There is no guarantee that Friend will remain in Auckland next year. The hooker is said to be happy to stay but the club are still working through their options. Their pursuit of Todd Carney was revealing; it could be construed that, if the Cronulla player had arrived to play in the halves, then Thomas Leuluai (a hooker for the majority of his Wigan career) would be an option for the dummy half role.

In their current predicament, the club seems to need Friend's character, attitude and workrate more than ever.

"I've touched base with the club," says Friend. "I hope to hear something back in the next couple of weeks and sort out my future as soon as possible."

Pita Godinet's emergence has complicated matters this year. The 25-year-old has developed into a bona fide NRL No 9. At the moment, Friend and Godinet form part of the Warriors' best 17; Friend with the steel, Godinet the silk.

However, Godinet also takes up a precious interchange spot and needs to be used more than the 10 minutes he got against the Bulldogs two weeks ago.

"It's been tough for Pita," admits Elliott. "He's early into his first grade career but I've got a heap of belief in him.
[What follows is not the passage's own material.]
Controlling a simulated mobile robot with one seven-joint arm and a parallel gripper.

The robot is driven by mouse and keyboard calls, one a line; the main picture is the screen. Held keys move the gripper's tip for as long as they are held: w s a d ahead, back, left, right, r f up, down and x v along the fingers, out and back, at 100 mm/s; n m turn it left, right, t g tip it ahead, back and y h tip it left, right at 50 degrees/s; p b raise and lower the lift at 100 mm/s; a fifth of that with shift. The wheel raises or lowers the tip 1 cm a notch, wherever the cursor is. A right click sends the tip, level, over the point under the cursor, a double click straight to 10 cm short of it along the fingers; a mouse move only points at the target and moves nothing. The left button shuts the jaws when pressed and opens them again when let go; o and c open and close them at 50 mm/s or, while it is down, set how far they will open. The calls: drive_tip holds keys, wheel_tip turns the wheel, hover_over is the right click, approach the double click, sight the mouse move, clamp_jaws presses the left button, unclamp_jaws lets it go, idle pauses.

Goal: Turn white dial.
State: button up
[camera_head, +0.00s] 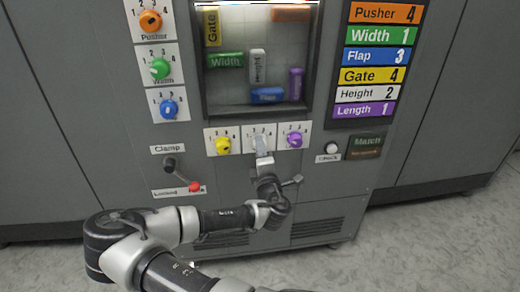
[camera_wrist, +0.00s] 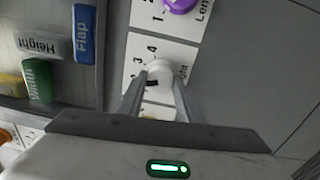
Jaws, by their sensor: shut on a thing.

Nathan doesn't like coming off but he will have to evolve his game, so that's the case. We want to be making tough decisions about who is and who isn't playing. It is good to have that internal pressure."

"I am happy to be playing first grade," says Godinet. "But I am at the point where I am going to need more game time. I've spoken to Matt about that."

Meanwhile, the intensely competitive Friend wants nothing less than the full quota every week.

"I'm always a bit dirty when I come off," says Friend. "As an individual, you always think if something happens - 'I could have saved that'. I've played the 80 minutes for the last six or seven years and would be happy to do that again."

Ideally, the Warriors like to use Friend for the first 30 minutes and then bring Godinet on leading into halftime to, in Elliott's words, "buzz the team up". Godinet then stays on for a period into the second half, before the rock-solid Australian comes on to guide the team home. Potentially it could be a dynamic mix, though it will become increasingly difficult to keep both players happy.

"It's what we want," says Elliott. "We want to build competition. Getting that balance is not about pre-conceived ideas; balance is about how people are playing."

Godinet's development has been one of the positives this season. Previously seen as a utility, as a back-up in the halves in case of injury, Christchurch-born Godinet probably surprised himself with his own form. He still has erratic moments but offers vision, pace and unpredictability from dummy half.

"The coaches had a bit of doubt in me at the start of the year, mainly around my defence," admits Godinet. "But I proved them wrong in that last trial match [against Brisbane] and I earned my spot."